We’re working with studios and production houses to help them create Dolby Atmos soundtracks for a broad range of movies and TV for home viewing.

You’ll start to see Dolby Atmos titles on Blu-ray and streaming video services in the coming months.

What is next on the roadmap for getting Dolby Atmos into homes?

In the coming months you’ll be hearing much more from Dolby and our hardware partners about bringing Dolby Atmos sound to the home. 

In addition to this, we’re also bringing Dolby Atmos to mobile devices and are developing Dolby Atmos headphone technology.

How does Dolby plan to make sure it secures a significant segment of releases for consumption in the home? Currently DTS has a healthy share of the Blu-ray market…

Globally, more than 120 cinema blockbusters have been released featuring Dolby Atmos soundtracks since 2012 and many more are on the way.

Major Hollywood studios are partnering with Dolby to create home video versions of current box office releases and previously released favourites for release in 2014.

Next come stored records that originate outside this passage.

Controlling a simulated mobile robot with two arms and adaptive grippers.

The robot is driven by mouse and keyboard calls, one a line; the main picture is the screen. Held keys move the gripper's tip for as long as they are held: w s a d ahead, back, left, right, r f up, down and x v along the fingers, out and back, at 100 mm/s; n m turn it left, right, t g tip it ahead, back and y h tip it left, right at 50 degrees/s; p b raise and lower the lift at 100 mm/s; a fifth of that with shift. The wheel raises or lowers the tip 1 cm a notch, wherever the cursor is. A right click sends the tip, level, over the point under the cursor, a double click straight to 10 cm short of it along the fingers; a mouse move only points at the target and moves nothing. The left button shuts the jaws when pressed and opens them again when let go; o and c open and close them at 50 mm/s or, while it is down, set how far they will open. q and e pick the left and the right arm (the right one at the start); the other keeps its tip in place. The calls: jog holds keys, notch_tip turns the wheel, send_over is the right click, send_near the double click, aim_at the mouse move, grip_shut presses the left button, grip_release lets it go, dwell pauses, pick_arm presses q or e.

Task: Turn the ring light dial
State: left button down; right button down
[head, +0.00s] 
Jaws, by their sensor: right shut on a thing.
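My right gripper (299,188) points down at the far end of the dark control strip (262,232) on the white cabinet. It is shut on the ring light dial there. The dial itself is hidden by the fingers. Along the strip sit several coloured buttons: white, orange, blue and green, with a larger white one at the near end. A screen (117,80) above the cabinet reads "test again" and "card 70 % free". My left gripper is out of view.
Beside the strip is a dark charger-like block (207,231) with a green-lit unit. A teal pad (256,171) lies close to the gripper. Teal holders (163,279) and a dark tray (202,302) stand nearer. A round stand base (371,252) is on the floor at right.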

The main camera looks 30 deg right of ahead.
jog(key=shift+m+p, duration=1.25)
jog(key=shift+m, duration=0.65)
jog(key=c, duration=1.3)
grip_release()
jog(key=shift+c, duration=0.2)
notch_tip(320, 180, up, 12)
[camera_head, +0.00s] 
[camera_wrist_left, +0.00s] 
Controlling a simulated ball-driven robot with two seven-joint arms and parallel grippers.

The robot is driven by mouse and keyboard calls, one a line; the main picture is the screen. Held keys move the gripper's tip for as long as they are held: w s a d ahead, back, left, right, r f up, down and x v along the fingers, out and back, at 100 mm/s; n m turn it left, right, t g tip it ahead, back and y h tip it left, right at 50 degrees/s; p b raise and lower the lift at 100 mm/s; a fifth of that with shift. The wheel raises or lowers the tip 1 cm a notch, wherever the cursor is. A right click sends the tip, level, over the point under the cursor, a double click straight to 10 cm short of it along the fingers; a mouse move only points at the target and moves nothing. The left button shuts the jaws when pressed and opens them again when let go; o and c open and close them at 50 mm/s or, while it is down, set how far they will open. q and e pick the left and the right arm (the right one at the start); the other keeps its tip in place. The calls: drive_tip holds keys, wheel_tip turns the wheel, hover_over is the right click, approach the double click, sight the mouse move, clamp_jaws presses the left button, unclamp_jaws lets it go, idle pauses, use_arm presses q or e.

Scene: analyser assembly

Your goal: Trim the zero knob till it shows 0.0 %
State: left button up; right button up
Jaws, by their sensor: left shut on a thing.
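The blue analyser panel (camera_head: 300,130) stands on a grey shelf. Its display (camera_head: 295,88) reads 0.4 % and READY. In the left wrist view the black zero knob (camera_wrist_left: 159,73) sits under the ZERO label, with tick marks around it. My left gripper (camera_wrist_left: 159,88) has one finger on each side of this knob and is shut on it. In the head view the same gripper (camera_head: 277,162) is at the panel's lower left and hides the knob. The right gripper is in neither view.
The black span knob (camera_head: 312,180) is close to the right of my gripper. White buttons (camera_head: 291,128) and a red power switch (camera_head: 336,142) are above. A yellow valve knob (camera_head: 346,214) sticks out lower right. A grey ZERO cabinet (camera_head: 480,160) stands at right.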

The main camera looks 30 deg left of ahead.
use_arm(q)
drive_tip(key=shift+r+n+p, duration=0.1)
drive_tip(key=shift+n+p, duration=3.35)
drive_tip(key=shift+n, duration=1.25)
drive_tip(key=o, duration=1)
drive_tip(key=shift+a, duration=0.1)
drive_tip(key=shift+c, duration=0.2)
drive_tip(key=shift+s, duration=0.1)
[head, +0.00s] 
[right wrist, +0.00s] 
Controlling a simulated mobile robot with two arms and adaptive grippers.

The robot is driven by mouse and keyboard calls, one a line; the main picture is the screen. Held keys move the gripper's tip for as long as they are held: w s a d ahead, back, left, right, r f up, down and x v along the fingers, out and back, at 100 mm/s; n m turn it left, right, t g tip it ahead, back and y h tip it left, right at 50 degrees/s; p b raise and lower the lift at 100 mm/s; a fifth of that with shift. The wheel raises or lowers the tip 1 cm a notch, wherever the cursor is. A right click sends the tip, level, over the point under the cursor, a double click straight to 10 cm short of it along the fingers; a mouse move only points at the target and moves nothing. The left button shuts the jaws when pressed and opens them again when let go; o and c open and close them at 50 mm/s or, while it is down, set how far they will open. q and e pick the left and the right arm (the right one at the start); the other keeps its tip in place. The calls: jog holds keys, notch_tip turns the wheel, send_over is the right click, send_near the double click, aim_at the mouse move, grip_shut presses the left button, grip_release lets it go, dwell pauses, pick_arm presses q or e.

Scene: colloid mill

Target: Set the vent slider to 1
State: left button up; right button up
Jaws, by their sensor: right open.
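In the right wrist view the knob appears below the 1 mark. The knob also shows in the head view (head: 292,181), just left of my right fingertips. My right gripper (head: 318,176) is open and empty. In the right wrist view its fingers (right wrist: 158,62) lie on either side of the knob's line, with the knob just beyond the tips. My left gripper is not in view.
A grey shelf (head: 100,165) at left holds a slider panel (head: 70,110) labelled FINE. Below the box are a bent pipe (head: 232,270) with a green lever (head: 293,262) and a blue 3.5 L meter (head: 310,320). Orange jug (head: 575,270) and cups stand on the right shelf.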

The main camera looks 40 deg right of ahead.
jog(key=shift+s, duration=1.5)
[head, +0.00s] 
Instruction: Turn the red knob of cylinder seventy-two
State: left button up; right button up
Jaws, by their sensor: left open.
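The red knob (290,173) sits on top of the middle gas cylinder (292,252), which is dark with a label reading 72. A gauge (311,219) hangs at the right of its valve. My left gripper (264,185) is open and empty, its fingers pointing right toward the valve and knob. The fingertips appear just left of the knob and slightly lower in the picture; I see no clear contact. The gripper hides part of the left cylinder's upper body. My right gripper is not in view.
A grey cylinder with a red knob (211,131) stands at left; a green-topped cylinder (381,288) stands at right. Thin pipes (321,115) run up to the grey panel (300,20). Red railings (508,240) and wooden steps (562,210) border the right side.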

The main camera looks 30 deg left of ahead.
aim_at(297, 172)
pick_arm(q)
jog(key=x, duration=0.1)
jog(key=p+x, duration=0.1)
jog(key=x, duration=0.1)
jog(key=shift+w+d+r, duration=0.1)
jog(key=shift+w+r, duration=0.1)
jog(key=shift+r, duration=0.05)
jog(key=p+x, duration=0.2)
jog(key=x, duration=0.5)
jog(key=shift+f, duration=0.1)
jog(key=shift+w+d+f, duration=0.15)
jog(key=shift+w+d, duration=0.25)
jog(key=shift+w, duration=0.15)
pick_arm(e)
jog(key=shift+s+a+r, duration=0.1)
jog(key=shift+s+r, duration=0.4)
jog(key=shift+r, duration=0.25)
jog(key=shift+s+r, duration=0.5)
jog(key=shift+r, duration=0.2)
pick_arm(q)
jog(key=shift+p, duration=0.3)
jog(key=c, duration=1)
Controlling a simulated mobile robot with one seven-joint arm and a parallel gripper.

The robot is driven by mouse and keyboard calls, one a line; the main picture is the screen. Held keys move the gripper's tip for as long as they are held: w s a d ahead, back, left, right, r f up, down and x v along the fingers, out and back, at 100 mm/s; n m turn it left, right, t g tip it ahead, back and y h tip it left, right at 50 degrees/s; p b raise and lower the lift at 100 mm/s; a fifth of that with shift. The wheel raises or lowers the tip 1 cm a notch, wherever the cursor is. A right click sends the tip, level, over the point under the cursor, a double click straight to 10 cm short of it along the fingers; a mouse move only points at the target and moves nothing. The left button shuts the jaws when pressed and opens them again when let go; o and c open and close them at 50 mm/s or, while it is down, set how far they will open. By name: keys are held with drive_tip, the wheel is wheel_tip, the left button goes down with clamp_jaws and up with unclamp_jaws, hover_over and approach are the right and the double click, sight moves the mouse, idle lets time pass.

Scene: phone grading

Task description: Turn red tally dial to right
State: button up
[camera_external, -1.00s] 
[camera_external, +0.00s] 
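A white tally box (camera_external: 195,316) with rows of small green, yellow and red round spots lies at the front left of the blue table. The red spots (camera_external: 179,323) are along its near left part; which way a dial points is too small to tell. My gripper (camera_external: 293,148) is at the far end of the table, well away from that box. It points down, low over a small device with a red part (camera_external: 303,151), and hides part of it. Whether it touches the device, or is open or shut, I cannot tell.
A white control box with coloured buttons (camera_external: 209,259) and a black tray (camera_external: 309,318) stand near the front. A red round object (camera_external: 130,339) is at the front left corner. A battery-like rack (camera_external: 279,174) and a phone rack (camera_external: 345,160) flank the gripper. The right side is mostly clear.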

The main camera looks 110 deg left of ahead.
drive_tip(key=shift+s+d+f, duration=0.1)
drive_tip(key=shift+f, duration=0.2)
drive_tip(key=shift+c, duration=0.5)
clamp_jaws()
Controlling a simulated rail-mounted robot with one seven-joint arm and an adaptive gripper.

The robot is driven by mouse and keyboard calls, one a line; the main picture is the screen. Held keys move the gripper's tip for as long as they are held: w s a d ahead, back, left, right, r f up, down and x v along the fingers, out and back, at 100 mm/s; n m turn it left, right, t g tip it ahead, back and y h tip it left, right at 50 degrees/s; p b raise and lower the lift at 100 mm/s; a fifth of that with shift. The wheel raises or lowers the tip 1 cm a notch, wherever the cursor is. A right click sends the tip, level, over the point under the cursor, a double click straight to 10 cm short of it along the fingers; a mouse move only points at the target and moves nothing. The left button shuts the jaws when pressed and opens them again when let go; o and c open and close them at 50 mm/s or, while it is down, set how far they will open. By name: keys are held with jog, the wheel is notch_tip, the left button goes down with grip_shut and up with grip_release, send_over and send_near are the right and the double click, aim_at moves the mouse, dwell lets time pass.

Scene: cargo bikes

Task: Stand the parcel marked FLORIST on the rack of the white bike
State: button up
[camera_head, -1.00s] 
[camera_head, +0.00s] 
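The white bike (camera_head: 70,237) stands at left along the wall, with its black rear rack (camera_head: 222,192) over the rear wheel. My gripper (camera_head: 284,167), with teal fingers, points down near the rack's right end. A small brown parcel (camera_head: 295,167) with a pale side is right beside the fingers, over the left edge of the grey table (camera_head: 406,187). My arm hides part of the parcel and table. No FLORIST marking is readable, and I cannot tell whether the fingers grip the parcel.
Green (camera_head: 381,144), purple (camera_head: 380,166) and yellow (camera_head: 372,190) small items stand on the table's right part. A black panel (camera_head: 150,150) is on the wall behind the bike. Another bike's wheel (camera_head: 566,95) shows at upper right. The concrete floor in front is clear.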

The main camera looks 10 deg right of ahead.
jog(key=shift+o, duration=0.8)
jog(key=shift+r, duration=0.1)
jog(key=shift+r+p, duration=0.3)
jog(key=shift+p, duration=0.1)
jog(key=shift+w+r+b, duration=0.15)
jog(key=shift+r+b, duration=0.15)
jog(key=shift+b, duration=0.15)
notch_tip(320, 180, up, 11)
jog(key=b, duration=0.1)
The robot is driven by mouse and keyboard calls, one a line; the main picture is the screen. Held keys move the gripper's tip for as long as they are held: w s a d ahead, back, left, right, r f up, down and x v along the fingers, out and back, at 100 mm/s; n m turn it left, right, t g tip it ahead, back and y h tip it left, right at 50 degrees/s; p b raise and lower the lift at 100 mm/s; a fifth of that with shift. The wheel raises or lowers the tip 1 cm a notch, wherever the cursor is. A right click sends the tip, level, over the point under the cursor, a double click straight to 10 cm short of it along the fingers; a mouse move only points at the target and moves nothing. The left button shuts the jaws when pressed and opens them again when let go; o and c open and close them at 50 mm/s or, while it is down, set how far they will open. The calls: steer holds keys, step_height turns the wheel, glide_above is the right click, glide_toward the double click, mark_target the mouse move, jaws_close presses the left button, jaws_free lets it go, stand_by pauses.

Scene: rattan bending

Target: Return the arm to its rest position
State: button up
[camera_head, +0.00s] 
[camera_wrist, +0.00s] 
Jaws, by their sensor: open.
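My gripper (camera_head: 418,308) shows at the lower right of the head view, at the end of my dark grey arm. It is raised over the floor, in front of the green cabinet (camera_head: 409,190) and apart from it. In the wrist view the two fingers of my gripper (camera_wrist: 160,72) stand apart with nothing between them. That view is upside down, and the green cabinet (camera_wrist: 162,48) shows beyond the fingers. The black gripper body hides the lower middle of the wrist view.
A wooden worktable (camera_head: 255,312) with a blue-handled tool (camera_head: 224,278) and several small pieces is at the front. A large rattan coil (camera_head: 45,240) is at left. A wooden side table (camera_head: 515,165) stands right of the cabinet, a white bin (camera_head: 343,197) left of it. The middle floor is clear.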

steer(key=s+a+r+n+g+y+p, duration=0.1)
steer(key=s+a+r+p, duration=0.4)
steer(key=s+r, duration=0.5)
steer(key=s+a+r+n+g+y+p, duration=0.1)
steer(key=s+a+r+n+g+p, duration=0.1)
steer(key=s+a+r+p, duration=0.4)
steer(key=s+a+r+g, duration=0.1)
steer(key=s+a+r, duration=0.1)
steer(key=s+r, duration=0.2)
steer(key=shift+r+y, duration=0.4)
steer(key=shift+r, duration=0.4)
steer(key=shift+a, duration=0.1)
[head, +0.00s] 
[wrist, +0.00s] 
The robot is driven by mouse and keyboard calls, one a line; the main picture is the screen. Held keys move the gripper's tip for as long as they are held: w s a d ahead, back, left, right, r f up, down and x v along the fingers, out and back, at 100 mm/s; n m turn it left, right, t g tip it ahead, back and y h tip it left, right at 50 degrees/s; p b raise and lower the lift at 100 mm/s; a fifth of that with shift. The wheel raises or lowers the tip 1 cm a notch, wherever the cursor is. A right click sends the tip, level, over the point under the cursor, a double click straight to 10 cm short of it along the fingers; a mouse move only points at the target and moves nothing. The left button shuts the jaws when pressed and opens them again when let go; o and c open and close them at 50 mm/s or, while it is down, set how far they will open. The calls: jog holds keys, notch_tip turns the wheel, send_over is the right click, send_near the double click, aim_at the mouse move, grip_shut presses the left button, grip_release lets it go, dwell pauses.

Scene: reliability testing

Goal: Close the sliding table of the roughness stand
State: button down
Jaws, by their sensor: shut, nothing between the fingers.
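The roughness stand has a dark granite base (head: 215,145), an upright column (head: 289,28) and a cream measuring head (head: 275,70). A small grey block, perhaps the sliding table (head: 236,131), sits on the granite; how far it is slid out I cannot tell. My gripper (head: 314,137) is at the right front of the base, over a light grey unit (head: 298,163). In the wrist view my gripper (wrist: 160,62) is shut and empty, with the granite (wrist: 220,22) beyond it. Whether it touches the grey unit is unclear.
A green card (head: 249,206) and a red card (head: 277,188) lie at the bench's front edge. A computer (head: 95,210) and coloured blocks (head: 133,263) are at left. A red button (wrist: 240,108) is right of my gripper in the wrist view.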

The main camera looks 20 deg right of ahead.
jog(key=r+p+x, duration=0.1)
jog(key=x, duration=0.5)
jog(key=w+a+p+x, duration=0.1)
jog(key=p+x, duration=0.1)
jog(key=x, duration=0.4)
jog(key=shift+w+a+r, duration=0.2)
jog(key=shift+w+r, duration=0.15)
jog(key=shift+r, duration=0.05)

In addition to global studio partnerships, Dolby is partnering with game and music content creators to take advantage of Dolby Atmos technology for future home theatre use.

How important is demonstration when presenting the new technology to potential clients?

We have found that demonstrations are the most effective way to show how we are bringing Dolby Atmos to the home. You need to experience technology to truly appreciate it. 

If people read about it and don’t hear it, the risk is that they will think this is just a minor upgrade to existing home cinema. 

Once you hear it, you realise it is a huge innovative leap in how content is mixed, stored delivered and played back in the cinema or the home – and therefore a massive increase in quality of the resulting experience.

Where can installers hear and see the system demonstrated?

We’ve been hosting demonstrations and inviting the install community into our Soho office to experience our new technology.

Some of the custom installers (who own their own show rooms) are already working on installing it, as are some of the AV retailers in their demo rooms.